Sin embargo, una cosa es el fenómeno religioso, trátese como se trate, no importa el ángulo, y otra muy distinta el contrato social de la ciudadanía para, dentro de una filosofía política determinada, se establezcan las instituciones políticas y sociales indispensables para la convivencia. El primer fenómeno, aceptado desde cualquier ángulo es, igual que el segundo, una creación humana que tiende inexorablemente a la captura del poder, y es allí donde nacen los conflictos.

Por lo tanto, aceptando la necesidad de los seres humanos de poseer algún asidero sicológico para enfrentar su ignorancia, es decir, poseer una religión que le conceda un sentido a su existencia frente la inmensidad de lo desconocido, no debe aceptarse que ésta –sea cual fuere- se convierta en la norma de conducta para una colectividad en la que la diversidad es la norma. El fenómeno religioso es personal, proporcional a la ignorancia del individuo, y no debe imponerse a toda una colectividad como instrumento de sojuzgación, dominio y manipulación, con se ha comprobado históricamente en el pasado y se manifiesta actualmente en diversas partes del planeta.

Así pues, un Estado no confesional no tendría mayores problemas (desde el punto de vista teórico) para enfrentar decisiones en temas tan delicados a la conciencia de una colectividad manipulada por la religión o religiones imperantes, como la eutanasia, el divorcio, el reconocimiento de los derechos civiles de parejas del mismo sexo, la contra concepción, y así muchos más.

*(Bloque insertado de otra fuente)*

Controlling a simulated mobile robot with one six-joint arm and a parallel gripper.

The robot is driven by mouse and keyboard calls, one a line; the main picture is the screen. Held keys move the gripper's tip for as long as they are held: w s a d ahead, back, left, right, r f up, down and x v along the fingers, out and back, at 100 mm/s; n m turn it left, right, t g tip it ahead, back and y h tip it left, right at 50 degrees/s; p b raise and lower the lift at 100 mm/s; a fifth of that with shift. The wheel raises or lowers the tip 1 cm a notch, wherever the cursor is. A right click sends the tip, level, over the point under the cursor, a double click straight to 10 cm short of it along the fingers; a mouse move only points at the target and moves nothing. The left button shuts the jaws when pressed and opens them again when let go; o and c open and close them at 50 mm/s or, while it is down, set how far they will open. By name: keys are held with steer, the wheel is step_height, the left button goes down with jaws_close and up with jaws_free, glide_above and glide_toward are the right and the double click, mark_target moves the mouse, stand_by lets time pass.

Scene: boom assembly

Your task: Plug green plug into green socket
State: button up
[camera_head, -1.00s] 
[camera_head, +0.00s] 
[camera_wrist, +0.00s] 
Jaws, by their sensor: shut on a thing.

Pero debemos recordar en este momento que es una lucha feroz la que se desatará cuando se vuelve a plantear el tema, buscando una modificación constitucional. Y no por principios o posiciones filosóficas, sino porque los representantes de las principales religiones que existen en el país, la Católica y las agrupaciones Cristianas, lo que buscan es preservar los beneficios odiosos que posee la primera, y obtenerlos igualmente en el caso de los segundos. Es decir, no es una aspiración religiosa, sino rastreramente mundana. Que además, seguirá siendo injusta hacia quienes no poseemos este tipo de creencias, pero que debemos aceptar la imposición de que nuestros impuestos se utilicen para financiar cualquiera de estas agrupaciones.